Volodymyr Pavlyshyn

In this post, I'm continue my exploration into vector search and graph clustering at Kin. Kin is a personal AI that helps you navigate your work-life, available on both iOS and Android.

In my previous posts, I outlined our challenges and journey with libSQL:

- Personal Knowledge Graphs in AI RAG-powered Applications with libSQL
- Building Vector Search and Personal Knowledge Graphs on Mobile with libSQL and React Native

Let's take a look at the internals of the libSQL vector search. In short:

LibSQL enhances existing data types by incorporating the LM-DiskANN algorithm for vector indexing directly into your database.
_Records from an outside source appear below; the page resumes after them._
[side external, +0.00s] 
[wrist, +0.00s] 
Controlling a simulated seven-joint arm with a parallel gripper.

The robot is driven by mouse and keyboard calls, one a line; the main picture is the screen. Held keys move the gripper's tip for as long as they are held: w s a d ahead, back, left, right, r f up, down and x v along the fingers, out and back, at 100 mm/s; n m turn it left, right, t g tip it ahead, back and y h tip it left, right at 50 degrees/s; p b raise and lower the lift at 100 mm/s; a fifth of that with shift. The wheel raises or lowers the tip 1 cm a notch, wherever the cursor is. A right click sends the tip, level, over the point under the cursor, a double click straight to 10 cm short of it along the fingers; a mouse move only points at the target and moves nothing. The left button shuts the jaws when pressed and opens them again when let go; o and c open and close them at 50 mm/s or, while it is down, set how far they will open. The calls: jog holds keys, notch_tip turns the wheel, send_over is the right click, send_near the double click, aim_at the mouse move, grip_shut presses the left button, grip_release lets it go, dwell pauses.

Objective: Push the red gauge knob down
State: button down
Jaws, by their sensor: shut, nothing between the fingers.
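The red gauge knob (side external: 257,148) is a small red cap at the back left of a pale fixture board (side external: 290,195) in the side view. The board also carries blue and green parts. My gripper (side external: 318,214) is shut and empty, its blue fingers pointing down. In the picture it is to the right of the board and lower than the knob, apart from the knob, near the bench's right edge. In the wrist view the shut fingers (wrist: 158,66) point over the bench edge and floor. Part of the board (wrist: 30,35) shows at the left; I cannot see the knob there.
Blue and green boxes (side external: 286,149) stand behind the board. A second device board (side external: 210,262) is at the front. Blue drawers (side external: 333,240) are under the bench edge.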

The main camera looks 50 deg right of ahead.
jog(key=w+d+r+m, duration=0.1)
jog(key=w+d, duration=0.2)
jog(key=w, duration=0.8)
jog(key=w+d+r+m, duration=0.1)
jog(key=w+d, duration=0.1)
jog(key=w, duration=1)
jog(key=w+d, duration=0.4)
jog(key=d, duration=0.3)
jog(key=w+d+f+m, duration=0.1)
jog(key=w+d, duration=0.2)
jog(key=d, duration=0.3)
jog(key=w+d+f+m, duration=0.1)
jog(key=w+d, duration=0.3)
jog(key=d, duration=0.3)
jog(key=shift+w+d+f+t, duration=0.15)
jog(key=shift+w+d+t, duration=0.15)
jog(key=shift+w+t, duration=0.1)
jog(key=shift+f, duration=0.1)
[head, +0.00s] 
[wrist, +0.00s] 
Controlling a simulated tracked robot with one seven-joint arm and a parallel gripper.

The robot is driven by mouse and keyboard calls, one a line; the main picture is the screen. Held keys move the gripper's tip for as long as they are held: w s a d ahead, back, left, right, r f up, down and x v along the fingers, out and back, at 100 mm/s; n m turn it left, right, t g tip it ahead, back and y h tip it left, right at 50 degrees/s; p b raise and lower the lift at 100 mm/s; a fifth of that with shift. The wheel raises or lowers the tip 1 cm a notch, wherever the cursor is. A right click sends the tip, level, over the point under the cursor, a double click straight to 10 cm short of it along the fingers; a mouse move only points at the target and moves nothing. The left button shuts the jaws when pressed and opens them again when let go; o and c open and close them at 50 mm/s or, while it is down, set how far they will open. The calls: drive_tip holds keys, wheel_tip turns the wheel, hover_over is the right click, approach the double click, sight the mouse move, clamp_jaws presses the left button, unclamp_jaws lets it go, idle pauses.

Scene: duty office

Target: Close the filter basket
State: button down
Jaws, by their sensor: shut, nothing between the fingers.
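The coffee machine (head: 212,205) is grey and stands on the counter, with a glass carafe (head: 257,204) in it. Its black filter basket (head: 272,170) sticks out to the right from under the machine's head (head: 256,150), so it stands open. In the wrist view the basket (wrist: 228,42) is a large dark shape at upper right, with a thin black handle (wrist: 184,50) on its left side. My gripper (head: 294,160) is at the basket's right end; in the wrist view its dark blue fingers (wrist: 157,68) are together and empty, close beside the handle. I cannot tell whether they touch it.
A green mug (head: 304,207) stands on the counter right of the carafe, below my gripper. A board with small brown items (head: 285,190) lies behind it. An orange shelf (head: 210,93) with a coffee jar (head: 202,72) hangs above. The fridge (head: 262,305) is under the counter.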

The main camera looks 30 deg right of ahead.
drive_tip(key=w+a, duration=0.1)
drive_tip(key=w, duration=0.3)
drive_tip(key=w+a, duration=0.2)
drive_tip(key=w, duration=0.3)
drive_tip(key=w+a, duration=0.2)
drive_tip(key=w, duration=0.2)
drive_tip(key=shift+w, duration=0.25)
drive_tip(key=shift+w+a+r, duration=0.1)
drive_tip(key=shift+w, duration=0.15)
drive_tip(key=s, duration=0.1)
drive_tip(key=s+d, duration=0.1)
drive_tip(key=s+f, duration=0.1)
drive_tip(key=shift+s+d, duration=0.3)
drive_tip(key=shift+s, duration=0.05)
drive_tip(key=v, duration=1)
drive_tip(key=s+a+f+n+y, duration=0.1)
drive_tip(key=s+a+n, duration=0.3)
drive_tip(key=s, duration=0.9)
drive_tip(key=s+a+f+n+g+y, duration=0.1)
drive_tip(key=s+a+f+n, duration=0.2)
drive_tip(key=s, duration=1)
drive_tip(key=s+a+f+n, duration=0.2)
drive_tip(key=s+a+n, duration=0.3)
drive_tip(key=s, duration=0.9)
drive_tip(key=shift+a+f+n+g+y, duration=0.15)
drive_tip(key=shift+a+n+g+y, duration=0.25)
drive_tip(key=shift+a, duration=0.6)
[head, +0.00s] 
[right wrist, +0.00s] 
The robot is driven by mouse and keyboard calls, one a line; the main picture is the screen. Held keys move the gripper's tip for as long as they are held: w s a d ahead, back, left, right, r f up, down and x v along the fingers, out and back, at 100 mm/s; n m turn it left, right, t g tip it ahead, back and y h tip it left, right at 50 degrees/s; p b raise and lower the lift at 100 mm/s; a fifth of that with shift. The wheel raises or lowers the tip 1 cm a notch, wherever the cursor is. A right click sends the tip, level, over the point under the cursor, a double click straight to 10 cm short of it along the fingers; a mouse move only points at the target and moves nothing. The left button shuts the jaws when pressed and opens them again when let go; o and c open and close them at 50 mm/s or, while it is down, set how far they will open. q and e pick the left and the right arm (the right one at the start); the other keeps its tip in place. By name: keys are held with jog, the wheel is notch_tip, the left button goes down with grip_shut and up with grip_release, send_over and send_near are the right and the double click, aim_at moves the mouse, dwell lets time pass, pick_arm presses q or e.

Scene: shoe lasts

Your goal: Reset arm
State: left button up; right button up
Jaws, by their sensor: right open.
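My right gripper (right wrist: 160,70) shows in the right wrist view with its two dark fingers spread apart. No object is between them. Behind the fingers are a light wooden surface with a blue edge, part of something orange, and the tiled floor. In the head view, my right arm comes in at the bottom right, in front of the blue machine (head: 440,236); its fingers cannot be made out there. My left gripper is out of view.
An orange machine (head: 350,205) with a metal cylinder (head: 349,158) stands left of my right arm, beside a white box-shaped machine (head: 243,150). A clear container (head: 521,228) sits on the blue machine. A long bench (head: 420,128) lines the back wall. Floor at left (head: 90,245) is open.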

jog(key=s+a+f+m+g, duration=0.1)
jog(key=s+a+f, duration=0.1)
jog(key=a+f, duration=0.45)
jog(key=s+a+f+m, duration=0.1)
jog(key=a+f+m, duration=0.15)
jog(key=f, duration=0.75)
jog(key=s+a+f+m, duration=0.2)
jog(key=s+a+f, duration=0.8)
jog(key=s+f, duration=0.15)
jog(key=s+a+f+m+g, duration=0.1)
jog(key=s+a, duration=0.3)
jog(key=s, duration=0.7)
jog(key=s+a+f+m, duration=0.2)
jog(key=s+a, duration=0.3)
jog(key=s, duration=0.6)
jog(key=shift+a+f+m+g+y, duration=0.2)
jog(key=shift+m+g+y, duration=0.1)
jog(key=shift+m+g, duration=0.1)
You can find the full paper here: FreshDiskANN Paper.

FreshDiskANN is a graph-based family of Approximate Nearest Neighbor (ANN) algorithms. It's optimized for scenarios where the dataset is too large to fit in memory. While slower than in-memory approaches due to disk access latency, FreshDiskANN minimizes these delays as much as possible.

It also reduces I/O operations by preloading a neighbor graph when needed. This results in a small memory footprint, optimized I/O, and faster performance, all critical factors for mobile apps.

Of course, this optimization comes at a cost!

To make the algorithm effective, we store a high-context graph and its neighbor graphs on disk, which requires significant storage space. I was surprised by the increase in database size after migrating to LibSQL.

Initially, we had 3.5 MB of data with vectors. After migrating, the size increased to 50 MB. While this is manageable, I decided to investigate further.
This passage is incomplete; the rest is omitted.